THE TASK:
Consider the listing below. Extract exactly the lines from the line containing "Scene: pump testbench" to the line containing "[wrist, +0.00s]", both included.

RECORDS FOR THIS EXERCISE:
□ □ □ □
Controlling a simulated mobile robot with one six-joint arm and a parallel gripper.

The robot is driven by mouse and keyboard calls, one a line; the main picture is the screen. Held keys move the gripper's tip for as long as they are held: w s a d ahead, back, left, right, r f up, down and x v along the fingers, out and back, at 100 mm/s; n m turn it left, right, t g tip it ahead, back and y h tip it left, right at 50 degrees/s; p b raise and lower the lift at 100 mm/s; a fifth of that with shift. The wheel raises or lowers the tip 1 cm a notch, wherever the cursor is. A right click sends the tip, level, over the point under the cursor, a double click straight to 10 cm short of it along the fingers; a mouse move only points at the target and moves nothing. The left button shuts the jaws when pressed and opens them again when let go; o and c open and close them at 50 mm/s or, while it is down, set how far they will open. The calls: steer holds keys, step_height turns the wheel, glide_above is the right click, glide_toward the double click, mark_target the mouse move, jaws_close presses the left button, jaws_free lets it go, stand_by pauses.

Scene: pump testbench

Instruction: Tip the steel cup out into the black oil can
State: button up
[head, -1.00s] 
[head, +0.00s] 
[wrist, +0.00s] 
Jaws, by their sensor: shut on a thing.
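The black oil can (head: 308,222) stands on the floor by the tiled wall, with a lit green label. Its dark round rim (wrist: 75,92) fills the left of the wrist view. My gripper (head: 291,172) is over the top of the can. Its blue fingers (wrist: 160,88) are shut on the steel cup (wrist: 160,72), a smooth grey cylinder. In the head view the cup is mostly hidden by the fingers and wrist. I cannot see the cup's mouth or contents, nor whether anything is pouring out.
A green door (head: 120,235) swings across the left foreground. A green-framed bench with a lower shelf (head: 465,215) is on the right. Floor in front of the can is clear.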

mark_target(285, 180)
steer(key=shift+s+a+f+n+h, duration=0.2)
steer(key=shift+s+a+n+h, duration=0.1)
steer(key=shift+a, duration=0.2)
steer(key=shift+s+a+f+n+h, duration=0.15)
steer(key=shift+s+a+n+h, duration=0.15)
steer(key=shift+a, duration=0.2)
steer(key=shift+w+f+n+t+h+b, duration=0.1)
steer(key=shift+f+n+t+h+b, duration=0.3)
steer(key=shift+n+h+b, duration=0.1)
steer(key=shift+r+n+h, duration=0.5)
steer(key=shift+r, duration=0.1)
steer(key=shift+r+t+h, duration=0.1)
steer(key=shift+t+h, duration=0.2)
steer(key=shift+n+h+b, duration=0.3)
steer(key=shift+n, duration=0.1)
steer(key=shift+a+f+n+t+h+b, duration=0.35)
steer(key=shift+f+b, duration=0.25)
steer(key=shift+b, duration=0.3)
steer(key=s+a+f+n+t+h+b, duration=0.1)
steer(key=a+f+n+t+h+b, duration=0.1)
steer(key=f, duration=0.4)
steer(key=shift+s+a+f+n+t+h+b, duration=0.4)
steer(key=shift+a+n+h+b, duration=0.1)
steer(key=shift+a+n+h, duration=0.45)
□ □ □ □
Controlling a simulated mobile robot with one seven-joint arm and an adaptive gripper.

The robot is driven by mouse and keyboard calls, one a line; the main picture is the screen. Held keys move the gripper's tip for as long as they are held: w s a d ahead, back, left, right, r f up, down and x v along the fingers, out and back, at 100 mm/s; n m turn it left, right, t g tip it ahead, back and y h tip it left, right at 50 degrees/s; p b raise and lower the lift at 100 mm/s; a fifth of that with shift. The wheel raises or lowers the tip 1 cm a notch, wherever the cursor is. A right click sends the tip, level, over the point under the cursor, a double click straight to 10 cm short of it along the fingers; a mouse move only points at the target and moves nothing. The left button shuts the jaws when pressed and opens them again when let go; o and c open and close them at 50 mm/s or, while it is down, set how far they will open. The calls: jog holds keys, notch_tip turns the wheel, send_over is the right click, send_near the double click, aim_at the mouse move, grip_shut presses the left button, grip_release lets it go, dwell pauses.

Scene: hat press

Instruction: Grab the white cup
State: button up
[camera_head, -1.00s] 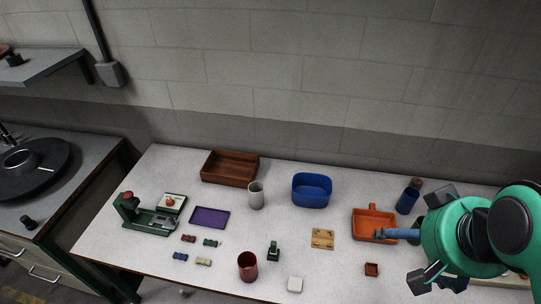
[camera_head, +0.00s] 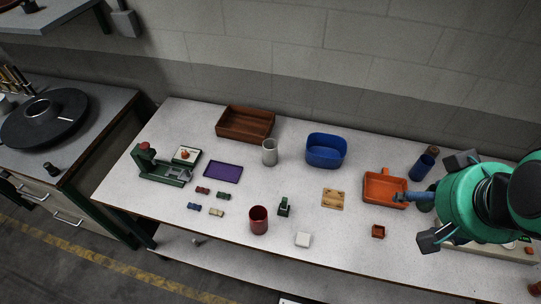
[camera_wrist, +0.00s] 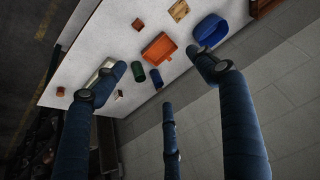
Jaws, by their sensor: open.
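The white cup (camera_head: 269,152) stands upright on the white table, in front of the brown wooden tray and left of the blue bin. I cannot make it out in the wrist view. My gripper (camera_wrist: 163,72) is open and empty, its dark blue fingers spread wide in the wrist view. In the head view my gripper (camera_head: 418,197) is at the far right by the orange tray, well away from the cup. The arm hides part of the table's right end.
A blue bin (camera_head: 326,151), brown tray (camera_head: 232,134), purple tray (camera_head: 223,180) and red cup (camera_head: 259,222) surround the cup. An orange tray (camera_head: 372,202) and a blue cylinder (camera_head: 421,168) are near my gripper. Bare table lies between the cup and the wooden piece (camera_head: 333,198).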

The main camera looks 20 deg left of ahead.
□ □ □ □
RESULT FOR THIS TASK:
Scene: pump testbench

Instruction: Tip the steel cup out into the black oil can
State: button up
[head, -1.00s] 
[head, +0.00s] 
[wrist, +0.00s] 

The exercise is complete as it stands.